We see it a lot in two dynamics: friendships or marriages that last several decades with one person changing to beyond recognition (and I use the term change only in regards to perception as opposed to actual change), and parents refusing to believe allegations of abuse from their children to favor the abuser.

The source of the former is understandable, and I fear it is inevitable time-wise. When you know someone for a number of years, you really, really want to believe that you know them best. You want to believe the better of that person. But that’s also exactly the quandary: when you know someone for a very long time, you don’t notice the small and subtle changes in that person. Maybe they were that person a number of years ago. But what they were then and what they are now are not necessarily the same thing. It gets increasingly difficult to see someone for who they are the longer you know them, because if you still hold to the image of them at their best from however long you’ve known them, you will remain blinded to their true colors as time reveals them.

Worse part of it is if the person knows full well that they are still seen as who they once used to be. It’s so, so, so easy to take full advantage of a situation where the person knows you still see them as who they were a decade ago, and remain blind to the painfully obvious truth that they are not that individual anymore, and perhaps they never were that to begin with.

 

It’s infinitely worse in a longtime marriage. “But he just changed overnight!” said every wife whose husband suddenly up and left after a number of years. No. That’s not correct. No one ever changes overnight, and more to the point, no one changes who they are at the core. They just reveal it. No one suddenly wakes up to know that the person they’ve married is suddenly nothing like they knew at the beginning. In fact, there’s very likely a history of this same pattern of behavior, which the wife didn’t know about or (and this is facepalm-worthy, but these things do happen) chose to ignore it in favor of “We can make this work” or “I can change him.”

But worse, they’ll go, “Well, that’s what it is” – no. No no no, and no. “That’s what it is” is no excuse at all. What does it say about you if this is what you’re willing to tolerate? What does it say about the person you are if you excuse away anything with “That’s what it is” and never once stop to say, “This is just not right”?

This is what people don’t really think about when they enable someone’s bad behavior. They don’t ever ask how they, themselves, are seen when they do that. Here’s a hint: when you’re an enabler, whether knowingly or unwittingly, it says nothing good about you at all.

And I won’t even start on the parents who don’t believe when their child tells them that there’s abuse going on. This happens too many a time and each time it does, my hackles go zero to spiked in no seconds flat. To say nothing of the abuse itself and the lifelong damage it inflicts onto the child, what does it do to that child when they go to their parent, looking for protection, and find that the parent blames them for the abuse? Or worse, doesn’t believe them?

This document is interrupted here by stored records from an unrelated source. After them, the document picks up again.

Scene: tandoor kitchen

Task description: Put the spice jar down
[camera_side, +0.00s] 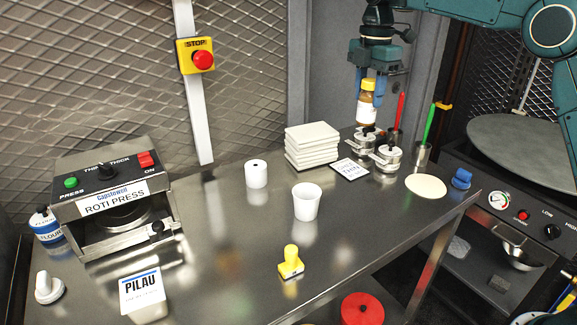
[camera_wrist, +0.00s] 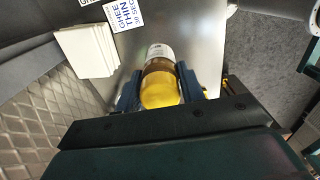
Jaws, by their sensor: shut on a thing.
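The spice jar (camera_side: 366,103) has a yellow lid, a brown body and a pale label. It is upright between the fingers of my gripper (camera_side: 370,84), which is shut on it near the lid. In the side view the jar shows above the back right part of the steel table (camera_side: 225,245), in front of the grey wall panel. In the wrist view the jar (camera_wrist: 160,80) sits between the two blue fingers (camera_wrist: 158,90), its yellow lid nearest the camera. Its base is hard to place against the metal pots behind and below it.
Two small metal pots (camera_side: 387,155) stand just below the jar. Metal cups with a red handle (camera_side: 400,110) and a green handle (camera_side: 430,122) stand to the right. White tiles (camera_side: 312,142) and a printed card (camera_side: 349,169) lie left. The table's middle has open room around a white cup (camera_side: 306,203).

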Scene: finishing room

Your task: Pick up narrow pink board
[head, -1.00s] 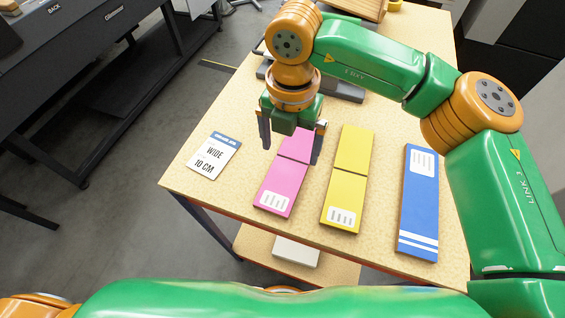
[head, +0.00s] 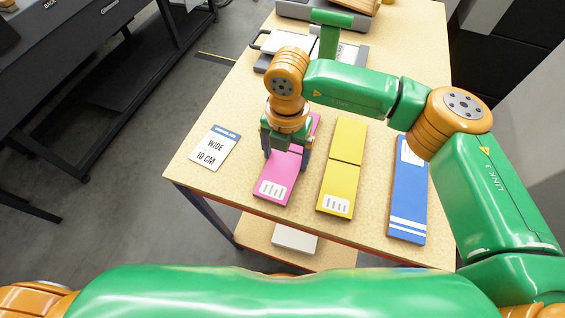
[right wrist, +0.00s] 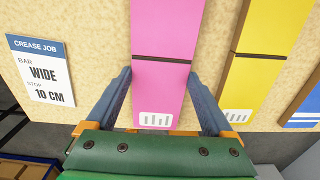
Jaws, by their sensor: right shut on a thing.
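The narrow pink board (head: 280,174), with a dark crosswise line and a white barred label at its near end, lies at the table's front left part. My right gripper (head: 285,158) is over its middle, one finger along each long side, shut on it. In the right wrist view the pink board (right wrist: 164,35) runs between the two fingertips (right wrist: 160,78), which press its edges near the dark line. I see no clear gap between board and table. My left gripper is not in view.
A yellow board (head: 346,143) lies just right of the pink one, and a blue board (head: 408,200) farther right. A card (head: 213,150) reading "WIDE 10 CM" lies to the left. A grey device (head: 350,56) stands behind. The table's front edge is close.

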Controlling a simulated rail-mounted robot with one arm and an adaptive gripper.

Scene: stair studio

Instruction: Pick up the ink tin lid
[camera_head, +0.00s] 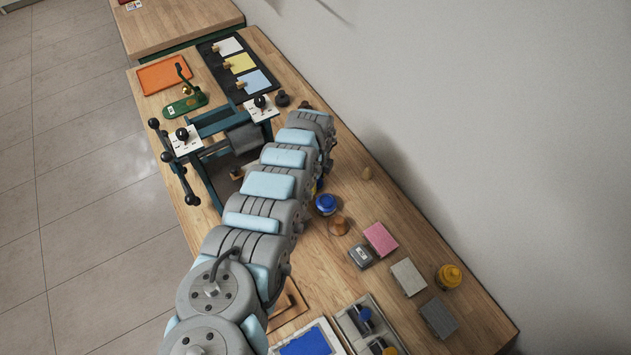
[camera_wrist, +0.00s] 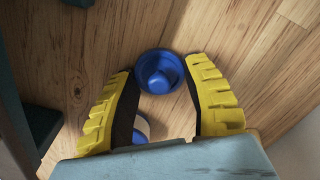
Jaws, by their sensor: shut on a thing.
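The ink tin lid is a round blue piece (camera_wrist: 159,60) with a raised knob, in the wrist view. It sits between the yellow fingertips of my gripper (camera_wrist: 160,76), which is shut on it. A blue and white round thing (camera_wrist: 141,127), perhaps the ink tin, shows lower between the fingers, partly hidden by my gripper. In the head view my arm hides most of my gripper and the lid. A blue round thing (camera_head: 326,204) stands on the wooden bench beside my arm there; I cannot tell whether it is the tin.
The press (camera_head: 222,137) with black knobs stands left of my arm. A brown wooden piece (camera_head: 338,225), a grey block (camera_head: 361,256), a pink block (camera_head: 381,239) and a yellow jar (camera_head: 448,276) stand to the right.

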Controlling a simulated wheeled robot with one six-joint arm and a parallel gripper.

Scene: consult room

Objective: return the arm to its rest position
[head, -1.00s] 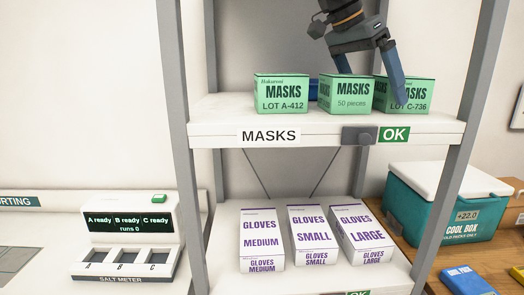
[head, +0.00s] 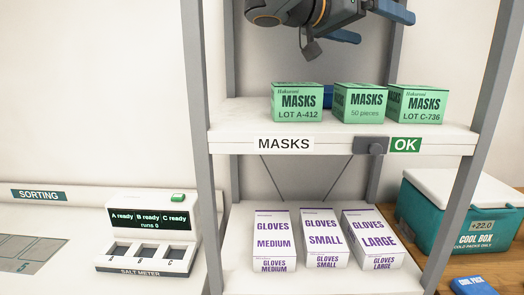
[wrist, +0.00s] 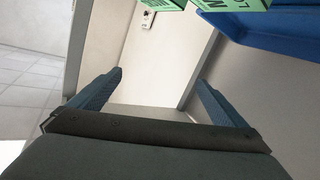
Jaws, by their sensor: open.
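My gripper (head: 368,24) is at the top of the head view, above the mask boxes and apart from them. Its blue fingers are spread, and in the wrist view (wrist: 160,95) nothing is between them. Three green mask boxes stand on the upper shelf (head: 232,137): LOT A-412 (head: 297,102), a middle one marked 50 pieces (head: 360,102), and LOT C-736 (head: 417,103). A blue thing (head: 328,96) shows partly behind the boxes.
Glove boxes marked medium (head: 273,240), small (head: 321,237) and large (head: 370,238) stand on the lower shelf. A salt meter (head: 148,235) is at left. A teal cool box (head: 455,212) and a blue cold pack (head: 473,286) are at right. Rack posts flank the shelves.

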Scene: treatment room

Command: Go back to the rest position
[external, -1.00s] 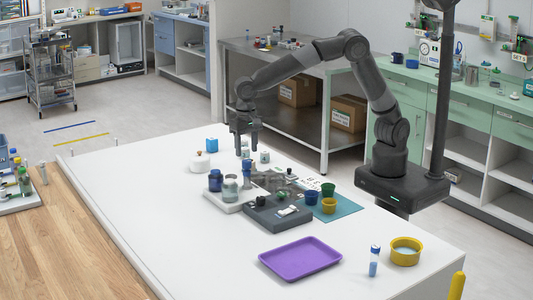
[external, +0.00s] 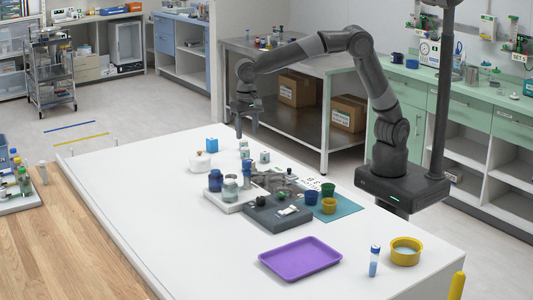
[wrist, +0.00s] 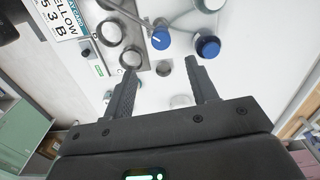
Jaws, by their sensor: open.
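My gripper (external: 246,129) is open and empty, above the far part of the white table (external: 150,220). In the wrist view my two fingers (wrist: 162,88) stand apart with nothing between them. Below and beyond the fingertips are blue-capped jars (wrist: 207,46) and several small round containers. In the external view the jars (external: 215,181) stand on a white tray, nearer the camera than my gripper. My arm reaches left from its base at the table's right edge.
A dark grey block (external: 277,214) holds small items. Green and yellow cups (external: 328,205) stand on a teal mat. A purple tray (external: 300,258), a blue-capped tube (external: 374,261) and a yellow bowl (external: 405,251) are at the near right. The left part of the table is clear.

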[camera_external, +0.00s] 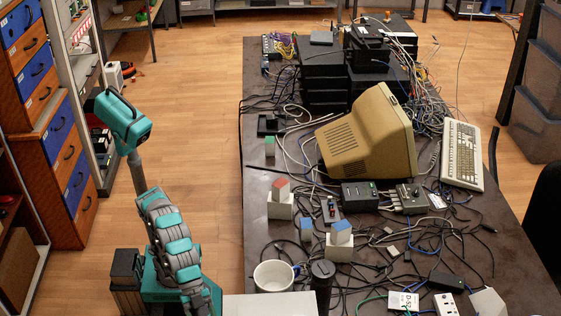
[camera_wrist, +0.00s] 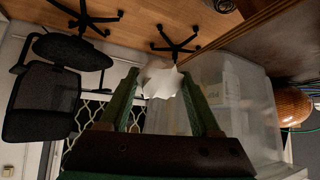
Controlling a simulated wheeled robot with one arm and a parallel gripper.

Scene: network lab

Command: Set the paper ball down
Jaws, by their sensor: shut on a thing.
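The paper ball (camera_wrist: 158,84) is white and crumpled. In the wrist view it sits between the tips of the two green fingers of my gripper (camera_wrist: 161,78), which is shut on it. In the external view my arm rises at the left, and its teal wrist end is over the floor between the shelves and the table. I cannot make out the fingers or the ball in that view.
The dark table (camera_external: 257,190) on the right holds a beige monitor (camera_external: 365,140), a keyboard (camera_external: 462,155), a white mug (camera_external: 273,275), small blocks and many cables. Drawers (camera_external: 70,150) stand at the left. The wrist view shows a black chair (camera_wrist: 42,100) and translucent bins (camera_wrist: 245,100).

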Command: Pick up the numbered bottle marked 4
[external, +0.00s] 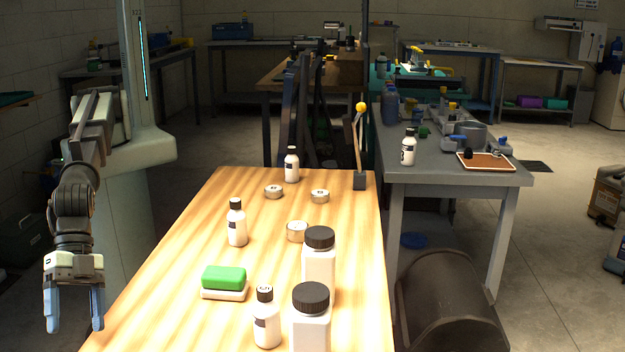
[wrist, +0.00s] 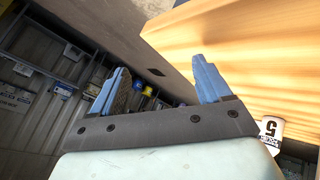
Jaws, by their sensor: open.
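Small white bottles with black caps stand upright on the wooden table: one at the far end (external: 291,168), one left of the middle (external: 236,228) and one near the front (external: 266,328). Another stands on the grey bench (external: 408,152). Their numbers are too small to read in the external view, so I cannot tell which is marked 4.
Two larger white jars (external: 318,265) (external: 311,333) stand at the table's front right. A green-topped sponge (external: 223,278) and several round tins (external: 297,231) lie on the wooden table (external: 175,270). A stand with a yellow ball (external: 361,107) rises at the far right corner.

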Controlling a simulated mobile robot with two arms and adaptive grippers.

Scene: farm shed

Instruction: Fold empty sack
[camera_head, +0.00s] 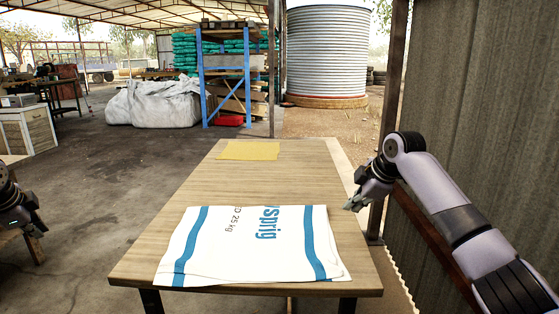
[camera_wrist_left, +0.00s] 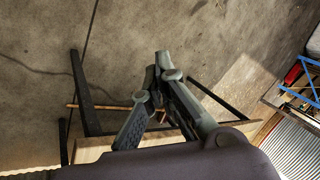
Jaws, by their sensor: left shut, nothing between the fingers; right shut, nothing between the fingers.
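The empty sack (camera_head: 255,245) is white with blue stripes and printed text. It lies flat at the near end of the wooden table (camera_head: 190,188), with slightly offset layers at its lower right edge. My right gripper (camera_head: 350,206) is shut and empty, just off the table's right edge, to the right of the sack and apart from it. My left gripper (camera_head: 38,230) is at the far left, away from the table. In the left wrist view its fingers (camera_wrist_left: 150,95) are over the floor, shut with nothing held. The sack is not visible in that view.
A yellow sheet (camera_head: 248,151) lies at the table's far end. The table between it and the sack is clear. A corrugated wall (camera_head: 480,110) and a post (camera_head: 392,90) stand on the right. A blue rack (camera_head: 226,72) and large white bags (camera_head: 155,103) are behind.

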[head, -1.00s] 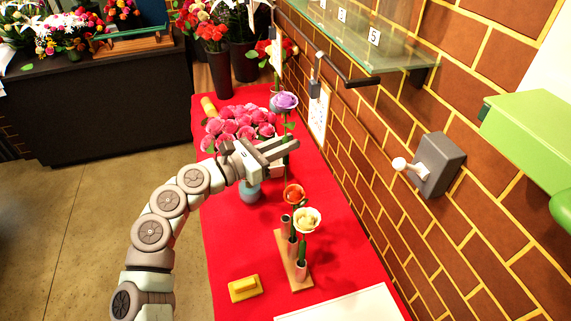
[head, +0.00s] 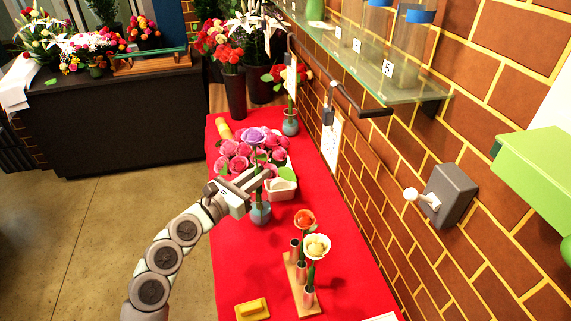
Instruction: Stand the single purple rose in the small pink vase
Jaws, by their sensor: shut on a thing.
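The purple rose (head: 253,135) is upright on a green stem in my gripper (head: 264,181), which is shut on the stem. The bloom stands above the fingers. In the head view, a small blue-grey vase (head: 260,214) stands on the red cloth just below my gripper, and the stem lines up with it. My fingers hide part of the stem and the vase's top, so I cannot tell whether the stem's lower end is inside it. I cannot make out a clearly pink small vase.
Pink roses (head: 238,156) are bunched behind my gripper. A pale open container (head: 281,189) sits close to its right. A wooden stand (head: 301,290) with copper-coloured tubes holds orange and cream roses in front. A yellow block (head: 252,309) lies nearby. A brick wall (head: 385,185) borders the right.

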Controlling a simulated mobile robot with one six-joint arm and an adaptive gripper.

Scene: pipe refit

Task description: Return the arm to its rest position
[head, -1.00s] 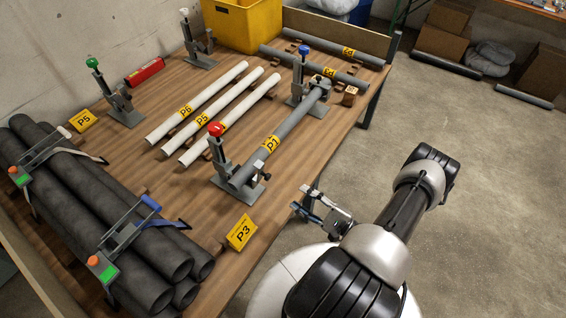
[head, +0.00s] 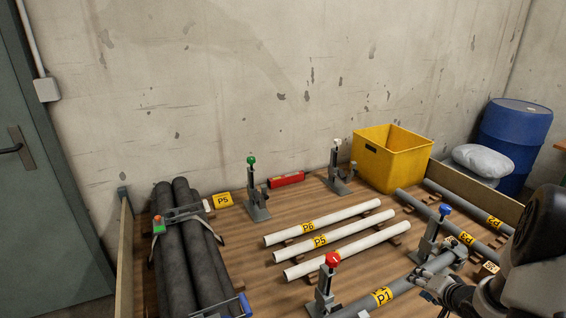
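My arm (head: 530,255) enters at the lower right edge of the head view, and its upper links are cut off by the frame. My gripper (head: 432,298) is small and low in the picture, near the grey pipe P1 (head: 405,283). I cannot tell whether it touches the pipe or whether its fingers are open.
Three white pipes (head: 340,235) lie mid-table. Dark pipes (head: 175,260) are strapped at left. A green-knobbed clamp (head: 255,195), white-knobbed clamp (head: 337,175), red box (head: 287,180) and yellow bin (head: 395,165) stand by the wall. Grey pipes (head: 430,210) lie at right.

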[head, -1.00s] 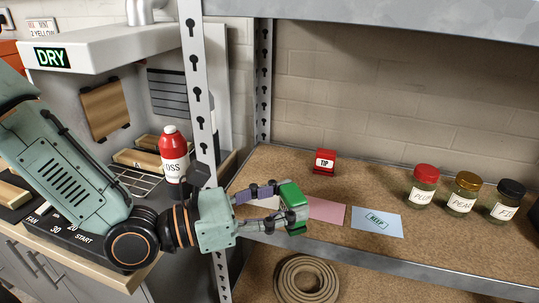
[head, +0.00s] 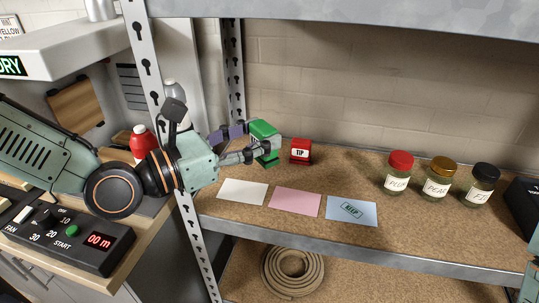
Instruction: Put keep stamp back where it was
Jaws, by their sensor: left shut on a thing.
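My left gripper (head: 259,148) is shut on a green stamp (head: 264,131), which I take to be the keep stamp. It holds the stamp at the back left of the shelf, just left of the red TIP stamp (head: 301,151). I cannot tell whether the green stamp touches the shelf board. A blue card (head: 364,218) with a green KEEP print lies near the shelf's front edge. My right gripper is not in view; only a bit of my right arm shows at the lower right edge.
A white card (head: 242,191) and a pink card (head: 295,201) lie left of the blue one. Jars with red (head: 398,178), gold (head: 438,182) and black (head: 482,187) lids stand at right. A perforated metal post (head: 150,80) rises at left. A coiled hose (head: 292,271) lies below.

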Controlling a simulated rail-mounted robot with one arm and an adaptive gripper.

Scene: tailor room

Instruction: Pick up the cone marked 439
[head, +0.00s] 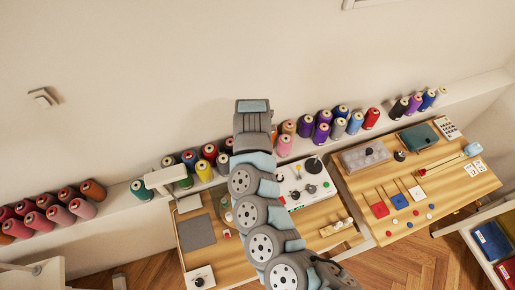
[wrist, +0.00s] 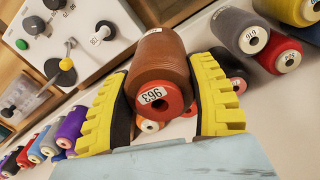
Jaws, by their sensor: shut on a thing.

Whether or not you believe it, this happens every day.

Any parent who willfully enables or turns a blind eye to the abuse of their child, especially if another family member is doing the abusing, should never reproduce again, nor have anything to do with the child they re-victimized by not believing them. Harsh, but that’s my stance and I’m sticking with it. For all the BS about the boogeyman of stranger danger, the reality is that 95% of all domestic abuse where children are involved is perpetrated by the child’s family. In the 50s – 70s, this was known in socially acceptable speech as “having a funny uncle”. This, however unfortunate and heinous, is not new. Nor is the family banding together to “defend” their favorite family member from the “outlandish accusations” or a “child’s vivid imagination”. Both of these have been, historically, defenses offered by parents who didn’t believe their kids’ abuse was real.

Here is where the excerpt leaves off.